For years my husband and I owned a small garden center in a rural town in New Hampshire, population 4,000. We always opened the day after Easter. Often there would still be snow — there could actually be another foot coming even in April. Maples weren’t breaking bud yet, crocuses were barely conscious, but semi trucks would start arriving at our store full of flowering azaleas from North Carolina and roses from Pennsylvania, hardy ones that could survive Zone 4 temperatures.
Dressed in down jackets or foul weather gear, my husband and I unloaded hundreds and hundreds of pots. One of us climbed into the back of the truck with the driver and the other set piles of pallets in the opening with our old yellow forklift. Inside the container, the plants were stacked in groups: azaleas, rhododendrons, forsythia, viburnums, hardy magnolias, lilacs, weeping cherries and crabapples. Every shade of tender green was beginning to unfurl. The pots went onto the pallets, the forklift moved the pallets to the parking lot.
When the plants were all set on the pavement, they looked like groups of new immigrants in a hostile land unaware of all the difficulties New Hampshire with its rocky soil and rockier weather had in store for them. But you will be loved, I silently promised them, and you’re so needed.
Then I’d cross the parking area to the general store for hot coffees while Geoff directed the semi back onto Route 13. Anyone I’d meet might say, “When I see you, I know spring is here.” I heard that many times, and it made me feel great. In northern New England, spring is only second to winning the lottery for the best thing that can happen to a person. To be called spring's herald felt like being called an angel.
Most years before we’d start our all-day-every-day seasonal work schedule, we’d take a Mexican vacation. It was there I had an aha moment early one morning on a bus that stopped next to a part adobe, part wood-scrap shack. I was admiring the aluminum cans nailed to the walls brimming with red and pink geraniums when out from the door came a beautiful young woman with perfect make-up; combed, glossy hair; and an oh-so-white blouse embroidered with every color flower. She was a piece of art, as were the walls of her house, and money didn’t have much to do with it. I thought about how she put many colors on each day when she woke up and how when she came home she had red geraniums with green leaves in silver pots against brown stucco to greet her. No matter what happened in the hours she was gone, she had those riches to keep her spirits up. Color is a free, universal antidepressant, I realized, and poor people of every culture use it prolifically.
At the garden center a popular question of new gardeners was always, why would anyone plant annuals that die in the winter when perennials come up every year? Because annuals bloom all summer, and perennials only bloom for a few weeks. Blank stare. Often people new to New Hampshire had no idea how long a winter could be. They didn't understand that an entire summer of color might be the cheapest and best inoculation against formidable dark and drear.

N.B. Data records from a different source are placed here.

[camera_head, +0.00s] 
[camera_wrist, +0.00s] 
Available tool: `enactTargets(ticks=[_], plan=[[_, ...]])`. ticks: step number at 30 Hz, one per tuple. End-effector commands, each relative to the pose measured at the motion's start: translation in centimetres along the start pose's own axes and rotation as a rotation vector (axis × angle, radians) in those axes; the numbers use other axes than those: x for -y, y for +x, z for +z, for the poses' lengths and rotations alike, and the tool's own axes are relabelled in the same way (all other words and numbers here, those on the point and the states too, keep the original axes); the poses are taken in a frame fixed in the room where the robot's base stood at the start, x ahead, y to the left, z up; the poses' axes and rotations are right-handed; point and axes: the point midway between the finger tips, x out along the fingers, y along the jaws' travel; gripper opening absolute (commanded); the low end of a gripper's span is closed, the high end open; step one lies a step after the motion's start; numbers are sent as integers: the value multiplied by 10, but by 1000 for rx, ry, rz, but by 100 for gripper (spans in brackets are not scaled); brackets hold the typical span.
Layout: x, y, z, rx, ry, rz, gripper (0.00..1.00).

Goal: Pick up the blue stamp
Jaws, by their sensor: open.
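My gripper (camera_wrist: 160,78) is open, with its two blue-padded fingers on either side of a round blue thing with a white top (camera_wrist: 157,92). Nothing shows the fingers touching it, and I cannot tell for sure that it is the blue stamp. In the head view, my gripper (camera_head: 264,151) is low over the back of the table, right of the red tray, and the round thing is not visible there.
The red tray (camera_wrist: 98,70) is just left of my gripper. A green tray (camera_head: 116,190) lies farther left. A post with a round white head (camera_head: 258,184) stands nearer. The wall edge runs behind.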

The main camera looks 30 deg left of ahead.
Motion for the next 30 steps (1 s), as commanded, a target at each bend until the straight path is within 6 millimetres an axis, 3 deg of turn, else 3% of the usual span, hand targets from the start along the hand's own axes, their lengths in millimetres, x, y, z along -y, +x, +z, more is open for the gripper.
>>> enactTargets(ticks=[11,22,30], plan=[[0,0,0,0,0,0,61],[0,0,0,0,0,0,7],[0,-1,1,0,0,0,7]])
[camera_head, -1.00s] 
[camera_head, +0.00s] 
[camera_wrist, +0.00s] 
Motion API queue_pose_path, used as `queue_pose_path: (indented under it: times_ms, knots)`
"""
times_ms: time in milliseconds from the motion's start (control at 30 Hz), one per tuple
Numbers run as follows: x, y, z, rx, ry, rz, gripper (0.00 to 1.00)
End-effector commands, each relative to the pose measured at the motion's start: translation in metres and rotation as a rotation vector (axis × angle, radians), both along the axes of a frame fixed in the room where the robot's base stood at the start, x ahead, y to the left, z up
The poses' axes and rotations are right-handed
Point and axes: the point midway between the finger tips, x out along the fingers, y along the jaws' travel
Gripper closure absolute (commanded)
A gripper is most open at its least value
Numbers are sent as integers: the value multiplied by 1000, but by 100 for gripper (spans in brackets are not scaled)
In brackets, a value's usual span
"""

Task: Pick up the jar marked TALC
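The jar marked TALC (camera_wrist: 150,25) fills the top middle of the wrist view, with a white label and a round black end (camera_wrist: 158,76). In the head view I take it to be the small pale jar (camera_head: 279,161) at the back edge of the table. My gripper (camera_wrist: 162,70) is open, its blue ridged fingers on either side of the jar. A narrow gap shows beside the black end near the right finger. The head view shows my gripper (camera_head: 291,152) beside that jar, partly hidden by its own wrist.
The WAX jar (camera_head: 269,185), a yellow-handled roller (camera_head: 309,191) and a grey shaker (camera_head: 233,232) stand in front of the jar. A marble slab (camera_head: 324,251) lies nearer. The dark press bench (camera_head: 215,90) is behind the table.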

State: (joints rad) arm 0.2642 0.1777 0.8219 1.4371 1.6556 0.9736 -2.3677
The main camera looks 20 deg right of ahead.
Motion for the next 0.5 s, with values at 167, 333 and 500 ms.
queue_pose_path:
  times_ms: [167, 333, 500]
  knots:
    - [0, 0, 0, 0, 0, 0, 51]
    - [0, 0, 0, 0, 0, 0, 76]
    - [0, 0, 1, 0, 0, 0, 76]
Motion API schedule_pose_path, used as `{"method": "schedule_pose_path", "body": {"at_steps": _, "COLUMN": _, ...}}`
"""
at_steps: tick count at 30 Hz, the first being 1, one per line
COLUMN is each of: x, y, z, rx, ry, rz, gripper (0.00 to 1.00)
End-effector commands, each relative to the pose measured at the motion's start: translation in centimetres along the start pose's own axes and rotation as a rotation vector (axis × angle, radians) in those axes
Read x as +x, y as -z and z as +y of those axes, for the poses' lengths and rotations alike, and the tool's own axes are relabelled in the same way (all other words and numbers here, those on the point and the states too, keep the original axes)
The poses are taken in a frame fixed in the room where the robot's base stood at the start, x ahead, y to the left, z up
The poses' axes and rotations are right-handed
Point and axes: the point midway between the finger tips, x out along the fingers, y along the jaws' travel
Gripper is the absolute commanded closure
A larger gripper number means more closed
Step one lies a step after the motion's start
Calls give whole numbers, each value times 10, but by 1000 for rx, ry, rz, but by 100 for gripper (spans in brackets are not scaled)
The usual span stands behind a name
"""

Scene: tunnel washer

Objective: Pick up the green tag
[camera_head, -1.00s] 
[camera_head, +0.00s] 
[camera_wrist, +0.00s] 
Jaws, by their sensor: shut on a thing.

Back in those days, we sold a tray of any eight six-packs of annuals for $20.00. The possible combinations were endless and I was always awed by what people would put together. Orange marigolds, yellow marigolds, purple and white striped petunias, tall red salvia, short blue ageratum, pink impatiens. Wow!
In 1998, we went to San Miguel de Allende for our Mexican vacation. “I’m going over to sign us up for Spanish classes,” Geoff announced the first morning. I suddenly felt panicked at the prospect, and a slightly desperate voice from within said, “I’d really rather learn to paint.”
Spanish and art classes were both offered in a large old ex-convent near our hotel, and the art teacher was happy to have me join his atelier. I started immediately. But when he set me up with only brown paint so I could practice painting with dark and light values, I was so disappointed I fetched Geoff between his language classes to come back and explain I wanted (needed) to use colors.
I wish I could remember that teacher’s name. He changed my life. He took me directly to an art supply store and had me pick out a blue, a red, yellow ochre and white. I learned to paint. It wasn’t hard. And since then I can be happy anywhere, any time of year. For me, painting is flowers blooming non-stop. It’s my perpetual winning ticket.
All the months the garden center was open, I never had a desire to paint because I worked with color all day long. But in the winter I painted every day I could.
We sold that business in 2007. Since then I've painted year round. Instead of bringing flowers to people in the spring, I love sharing painting techniques and supplies with anyone who asks. Painting is an easy, fun way to experience the healing effects of color.